Driverless cars to be tested on UK motorways in 2017


Driverless cars are coming to the UK after Highways England revealed plans to test the new technology on motorways in 2017.

Chancellor George Osborne pledged in his March Budget that the nation would hold such trials and the agency has elaborated upon that in its ‘innovation’ strategy.

It also set out goals for testing connected vehicles with a view to managing traffic flow and road network maintenance, therefore facilitating economic growth.

Highways England chief executive Jim O’Sullivan said: “We’re committed to using innovation to benefit the millions of journeys made on England’s Strategic Road Network today and in the future.

“We will work with our partners in the supply chain, technology specialists and the automotive industry to trial new technologies that will help make journeys on our roads safer, more reliable and better informed.

“This will involve supporting trials of better connected and autonomous vehicles on our motorways by the end of next year, testing radar technology to better detect breakdowns and trialling fuel price signs on the M5 between Bristol and Exeter.”

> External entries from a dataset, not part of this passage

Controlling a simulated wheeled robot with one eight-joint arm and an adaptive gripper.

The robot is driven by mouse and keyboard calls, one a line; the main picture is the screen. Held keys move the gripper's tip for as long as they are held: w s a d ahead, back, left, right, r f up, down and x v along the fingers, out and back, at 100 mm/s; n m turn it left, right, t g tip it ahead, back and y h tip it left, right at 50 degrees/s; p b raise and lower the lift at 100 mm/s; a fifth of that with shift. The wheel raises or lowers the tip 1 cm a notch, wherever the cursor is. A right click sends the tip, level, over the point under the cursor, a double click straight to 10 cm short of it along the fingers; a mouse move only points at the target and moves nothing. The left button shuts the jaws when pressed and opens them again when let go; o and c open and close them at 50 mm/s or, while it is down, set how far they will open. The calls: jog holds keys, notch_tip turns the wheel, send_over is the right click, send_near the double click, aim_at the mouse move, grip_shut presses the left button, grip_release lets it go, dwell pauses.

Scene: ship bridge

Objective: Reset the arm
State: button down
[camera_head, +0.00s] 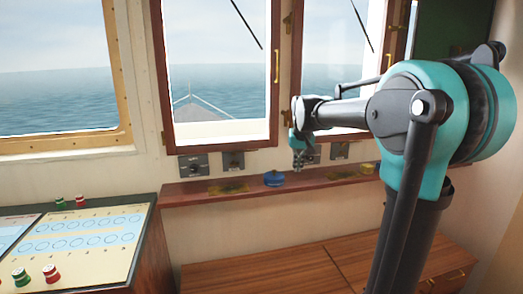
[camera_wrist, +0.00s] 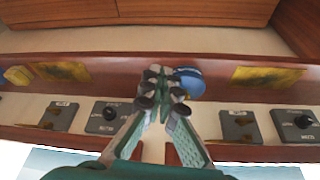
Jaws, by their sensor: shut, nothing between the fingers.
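My gripper (camera_head: 298,165) is shut with nothing between its fingers. In the head view it hangs in front of the wall below the right window, just above the brown ledge (camera_head: 220,190), at the end of my stretched-out teal and black arm. In the wrist view the gripper (camera_wrist: 161,82) has its fingertips together over the ledge (camera_wrist: 120,76). A round blue thing (camera_head: 274,178) sits on the ledge to the left of the gripper. It also shows in the wrist view (camera_wrist: 191,80), right beside the fingertips and partly hidden by them; contact cannot be told.
A yellow thing (camera_head: 367,167) stands farther right on the ledge. Small grey switch panels (camera_head: 194,164) line the wall above it. Wooden drawers (camera_head: 265,272) lie below. A sloped console (camera_head: 85,240) with red and green knobs stands at the left. Windows (camera_head: 220,70) are behind.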

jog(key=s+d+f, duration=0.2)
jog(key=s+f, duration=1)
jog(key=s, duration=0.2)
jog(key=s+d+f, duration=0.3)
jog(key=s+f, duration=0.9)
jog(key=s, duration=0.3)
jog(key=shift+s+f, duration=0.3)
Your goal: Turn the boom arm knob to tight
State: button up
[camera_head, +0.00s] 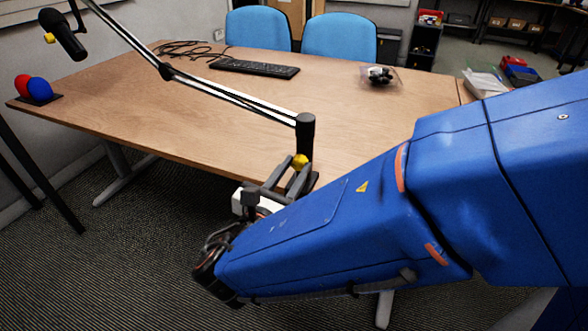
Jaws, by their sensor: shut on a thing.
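The boom arm (235,93) rises from a black upright post (306,135) at the table's near edge and slants up to the left. A yellow knob (300,161) sits low on the post. My gripper (296,167) is at the post, its grey fingers on either side of the yellow knob and shut on it. The fingers partly hide the knob, and I cannot read any tight or loose marking. A black microphone (66,38) with a second small yellow knob (50,38) hangs from the boom's far end at the upper left.
A wooden table (200,120) fills the middle. A black keyboard (254,68), loose cables (186,48) and a clear bin (380,78) of dark items lie at the back. Red and blue balls (35,88) stand at the left corner. Two blue chairs (340,38) are behind.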

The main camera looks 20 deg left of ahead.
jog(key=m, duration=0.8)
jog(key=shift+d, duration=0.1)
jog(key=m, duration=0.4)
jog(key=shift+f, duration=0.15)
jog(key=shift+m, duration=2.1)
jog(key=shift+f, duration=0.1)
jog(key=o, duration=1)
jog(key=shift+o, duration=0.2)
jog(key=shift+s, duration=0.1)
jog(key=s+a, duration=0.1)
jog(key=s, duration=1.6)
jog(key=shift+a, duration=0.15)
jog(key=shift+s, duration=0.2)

The £150 million scheme will include trials of a ‘wi-fi road’ on the A2 and M2 in London and Kent which connects adapted cars wirelessly with the transport infrastructure to warn them of road closures or congestion.

There will also be a trial of Internet of Things sensors, providing information about road condition and bridge and tunnel infrastructure.

Acoustic technology in the Hindhead tunnel on the A3 in Surrey will also monitor traffic movement.

“Innovation is absolutely critical to our £15 billion investment plan for roads,” said roads minister Andrew Jones.

“A more reliable road network is good news for motorists and good news for the economy.

“Quicker, safer roads will improve access to jobs and opportunities.

“Placing Britain at the forefront of innovation and research in this area will also create more jobs and investment.”